> INSTRUCTIONS FOR THE TASK: Pull out of the data below the stretch of lines bounded by the one containing "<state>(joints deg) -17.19" and the one containing "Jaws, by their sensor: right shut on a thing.", both bounds included, unchanged.

── DATA SUPPLIED ──

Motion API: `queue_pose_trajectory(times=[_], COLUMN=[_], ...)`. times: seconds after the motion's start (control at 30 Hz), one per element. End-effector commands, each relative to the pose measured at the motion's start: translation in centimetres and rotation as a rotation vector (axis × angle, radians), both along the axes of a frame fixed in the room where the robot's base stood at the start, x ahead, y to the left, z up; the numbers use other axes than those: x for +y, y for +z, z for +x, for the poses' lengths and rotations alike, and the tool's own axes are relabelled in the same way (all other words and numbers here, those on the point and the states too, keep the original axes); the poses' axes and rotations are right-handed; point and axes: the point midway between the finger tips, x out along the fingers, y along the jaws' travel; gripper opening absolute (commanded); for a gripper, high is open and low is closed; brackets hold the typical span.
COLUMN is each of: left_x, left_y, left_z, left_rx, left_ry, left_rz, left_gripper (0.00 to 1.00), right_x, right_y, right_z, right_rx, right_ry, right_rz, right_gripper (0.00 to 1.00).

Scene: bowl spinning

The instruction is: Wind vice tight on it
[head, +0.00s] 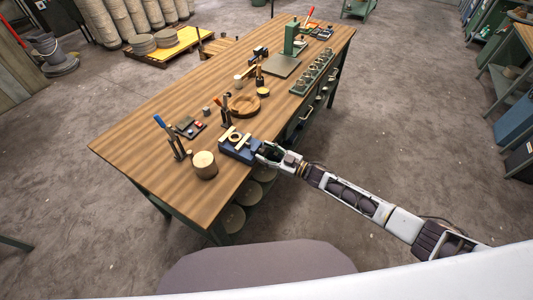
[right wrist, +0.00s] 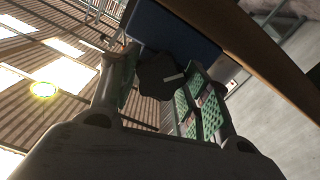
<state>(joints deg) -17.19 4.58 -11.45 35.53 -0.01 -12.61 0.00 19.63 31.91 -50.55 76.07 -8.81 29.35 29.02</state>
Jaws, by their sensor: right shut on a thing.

───
── DATA SUPPLIED ──

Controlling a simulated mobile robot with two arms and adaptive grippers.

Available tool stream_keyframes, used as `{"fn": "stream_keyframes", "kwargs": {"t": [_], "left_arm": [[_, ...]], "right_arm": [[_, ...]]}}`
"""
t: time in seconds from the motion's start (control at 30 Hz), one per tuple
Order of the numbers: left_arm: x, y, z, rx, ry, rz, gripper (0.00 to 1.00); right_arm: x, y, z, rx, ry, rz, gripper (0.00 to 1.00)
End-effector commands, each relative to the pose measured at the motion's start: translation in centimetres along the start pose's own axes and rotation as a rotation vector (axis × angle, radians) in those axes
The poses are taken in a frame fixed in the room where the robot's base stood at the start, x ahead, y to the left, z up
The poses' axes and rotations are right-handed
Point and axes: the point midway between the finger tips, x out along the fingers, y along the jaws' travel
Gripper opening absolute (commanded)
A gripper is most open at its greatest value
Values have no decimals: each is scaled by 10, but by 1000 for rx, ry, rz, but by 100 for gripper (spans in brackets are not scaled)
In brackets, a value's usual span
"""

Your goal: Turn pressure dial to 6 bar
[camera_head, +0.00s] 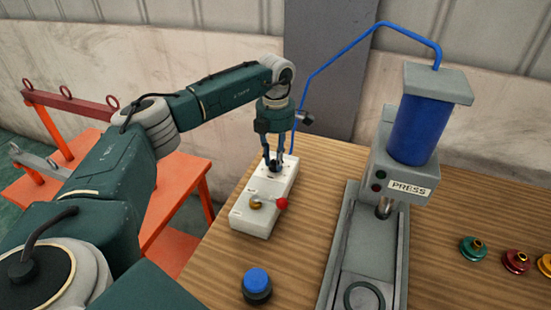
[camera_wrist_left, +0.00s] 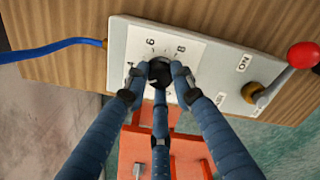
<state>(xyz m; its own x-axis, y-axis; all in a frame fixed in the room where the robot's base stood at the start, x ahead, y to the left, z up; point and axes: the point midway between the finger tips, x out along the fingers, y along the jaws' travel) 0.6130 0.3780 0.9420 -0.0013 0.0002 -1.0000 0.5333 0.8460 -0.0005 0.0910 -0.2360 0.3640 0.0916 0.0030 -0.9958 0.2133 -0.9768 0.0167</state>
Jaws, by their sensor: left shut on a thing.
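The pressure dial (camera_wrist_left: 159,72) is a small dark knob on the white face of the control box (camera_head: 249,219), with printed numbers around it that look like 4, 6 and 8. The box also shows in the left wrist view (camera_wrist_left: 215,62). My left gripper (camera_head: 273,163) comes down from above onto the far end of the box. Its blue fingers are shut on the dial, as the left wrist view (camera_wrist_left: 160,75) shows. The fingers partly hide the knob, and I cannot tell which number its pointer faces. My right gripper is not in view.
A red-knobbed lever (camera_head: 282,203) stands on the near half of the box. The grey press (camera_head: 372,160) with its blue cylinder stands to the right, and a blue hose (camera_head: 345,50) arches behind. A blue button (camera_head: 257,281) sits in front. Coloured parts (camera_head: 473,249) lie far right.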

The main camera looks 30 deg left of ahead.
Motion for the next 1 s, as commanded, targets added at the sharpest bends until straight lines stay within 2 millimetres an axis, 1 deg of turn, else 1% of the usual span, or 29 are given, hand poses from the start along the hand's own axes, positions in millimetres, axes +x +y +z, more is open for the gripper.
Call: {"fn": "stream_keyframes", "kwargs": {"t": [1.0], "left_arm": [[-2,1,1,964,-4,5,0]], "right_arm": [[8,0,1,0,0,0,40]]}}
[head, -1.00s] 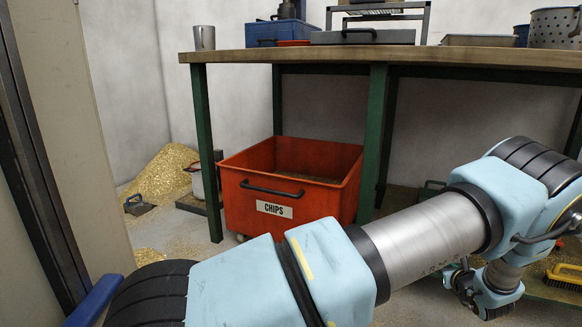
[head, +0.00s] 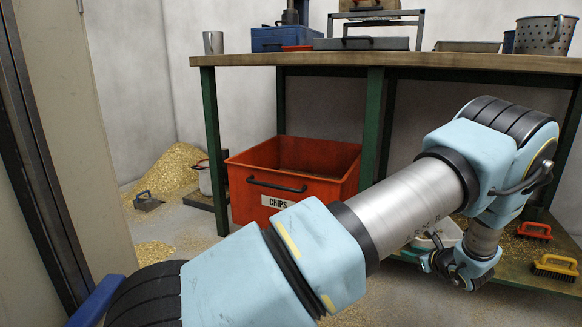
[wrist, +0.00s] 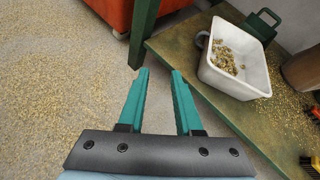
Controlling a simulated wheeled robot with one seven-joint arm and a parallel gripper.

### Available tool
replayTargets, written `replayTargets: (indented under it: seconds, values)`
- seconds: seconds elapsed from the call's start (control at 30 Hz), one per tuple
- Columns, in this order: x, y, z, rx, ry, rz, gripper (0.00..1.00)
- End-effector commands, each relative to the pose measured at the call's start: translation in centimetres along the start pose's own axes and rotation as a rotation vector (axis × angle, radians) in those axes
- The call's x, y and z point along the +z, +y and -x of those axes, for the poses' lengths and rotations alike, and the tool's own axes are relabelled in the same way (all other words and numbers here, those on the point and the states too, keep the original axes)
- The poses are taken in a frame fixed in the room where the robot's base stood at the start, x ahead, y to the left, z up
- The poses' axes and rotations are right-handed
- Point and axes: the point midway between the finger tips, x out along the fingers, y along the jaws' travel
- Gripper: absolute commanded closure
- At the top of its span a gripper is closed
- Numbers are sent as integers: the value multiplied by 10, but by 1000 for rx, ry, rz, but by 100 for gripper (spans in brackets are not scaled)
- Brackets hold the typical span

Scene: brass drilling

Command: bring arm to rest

───

> SOLUTION TO THE PROBLEM:
<state>(joints deg) -17.19 4.58 -11.45 35.53 -0.01 -12.61 0.00 19.63 31.91 -50.55 76.07 -8.81 29.35 29.02</state>
Jaws, by their sensor: right shut on a thing.

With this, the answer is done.